Sandro Gaycken: Es gibt sie. Im Moment sind die Nachrichtendienste aber eher darüber erstaunt, dass Putin seine Cyberwaffen im Schrank lässt. Eine mögliche Erklärung dafür ist, dass es international noch keine verbindlichen Regeln gibt, wie solche Angriffe rechtlich zu werten wären und Putin den Krieg, der ihm ohnehin entglitten ist nicht noch weiter eskalieren will.
Welche Cyberwaffen sind es, die Putin noch im Schrank lässt?

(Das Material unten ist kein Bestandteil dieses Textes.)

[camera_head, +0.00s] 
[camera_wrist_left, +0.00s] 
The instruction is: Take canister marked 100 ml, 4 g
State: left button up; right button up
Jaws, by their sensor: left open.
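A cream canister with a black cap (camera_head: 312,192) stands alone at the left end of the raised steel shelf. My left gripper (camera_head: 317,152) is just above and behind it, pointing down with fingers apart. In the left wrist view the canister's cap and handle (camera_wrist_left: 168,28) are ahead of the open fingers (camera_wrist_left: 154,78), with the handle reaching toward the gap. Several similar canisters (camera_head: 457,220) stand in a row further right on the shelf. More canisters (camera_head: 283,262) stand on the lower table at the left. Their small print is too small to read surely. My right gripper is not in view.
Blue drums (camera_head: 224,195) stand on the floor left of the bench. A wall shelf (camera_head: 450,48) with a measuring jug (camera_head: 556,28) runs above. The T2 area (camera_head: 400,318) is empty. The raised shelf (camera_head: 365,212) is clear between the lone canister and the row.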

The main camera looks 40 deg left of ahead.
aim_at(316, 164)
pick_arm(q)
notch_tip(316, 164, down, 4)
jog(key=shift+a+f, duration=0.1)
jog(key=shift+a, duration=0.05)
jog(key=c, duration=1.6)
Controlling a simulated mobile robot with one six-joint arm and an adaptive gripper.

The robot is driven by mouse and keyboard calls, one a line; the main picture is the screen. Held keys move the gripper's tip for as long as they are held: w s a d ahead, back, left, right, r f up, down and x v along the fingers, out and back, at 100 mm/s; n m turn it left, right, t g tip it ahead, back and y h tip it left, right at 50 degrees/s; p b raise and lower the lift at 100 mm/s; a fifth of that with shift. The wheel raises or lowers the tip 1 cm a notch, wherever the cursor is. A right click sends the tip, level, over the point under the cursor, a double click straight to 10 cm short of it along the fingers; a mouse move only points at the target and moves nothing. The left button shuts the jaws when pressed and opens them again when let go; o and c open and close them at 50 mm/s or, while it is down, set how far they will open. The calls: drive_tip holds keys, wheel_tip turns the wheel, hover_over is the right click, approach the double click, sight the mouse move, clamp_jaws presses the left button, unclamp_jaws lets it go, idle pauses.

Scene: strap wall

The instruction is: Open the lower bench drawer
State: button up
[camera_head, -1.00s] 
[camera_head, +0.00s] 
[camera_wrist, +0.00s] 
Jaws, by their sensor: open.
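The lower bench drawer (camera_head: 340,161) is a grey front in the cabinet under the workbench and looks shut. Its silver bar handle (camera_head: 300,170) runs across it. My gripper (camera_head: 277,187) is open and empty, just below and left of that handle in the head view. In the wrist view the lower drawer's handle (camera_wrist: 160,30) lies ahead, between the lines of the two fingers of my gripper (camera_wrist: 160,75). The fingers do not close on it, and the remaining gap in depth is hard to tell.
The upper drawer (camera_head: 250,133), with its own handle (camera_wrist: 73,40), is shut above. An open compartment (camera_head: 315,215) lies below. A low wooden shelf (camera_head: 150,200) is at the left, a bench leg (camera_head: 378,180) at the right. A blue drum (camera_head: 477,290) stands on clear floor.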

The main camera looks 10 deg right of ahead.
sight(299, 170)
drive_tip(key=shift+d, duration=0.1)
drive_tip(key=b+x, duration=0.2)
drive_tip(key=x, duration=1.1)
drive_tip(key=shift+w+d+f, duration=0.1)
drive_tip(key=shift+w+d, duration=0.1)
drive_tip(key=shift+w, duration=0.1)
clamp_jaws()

Gaycken: Die Cybertruppen von FSB und GRU sind bekannt dafür, dass sie sehr gute, sehr massive Angriffe und Sabotageakte bauen können. Ein Sabotageakt, mit dem russische Geheimdienste in Verbindung gebracht werden, ist der Hack der Colonial-Pipeline in den USA, ein anderer Angriffe auf Ölterminals in Europa. Da weisen die Tools sehr klar in Richtung russische Dienste hin, auch wenn in Russland dafür ein Krimineller verhaftet wurde. Vermutlich ein Bauernopfer.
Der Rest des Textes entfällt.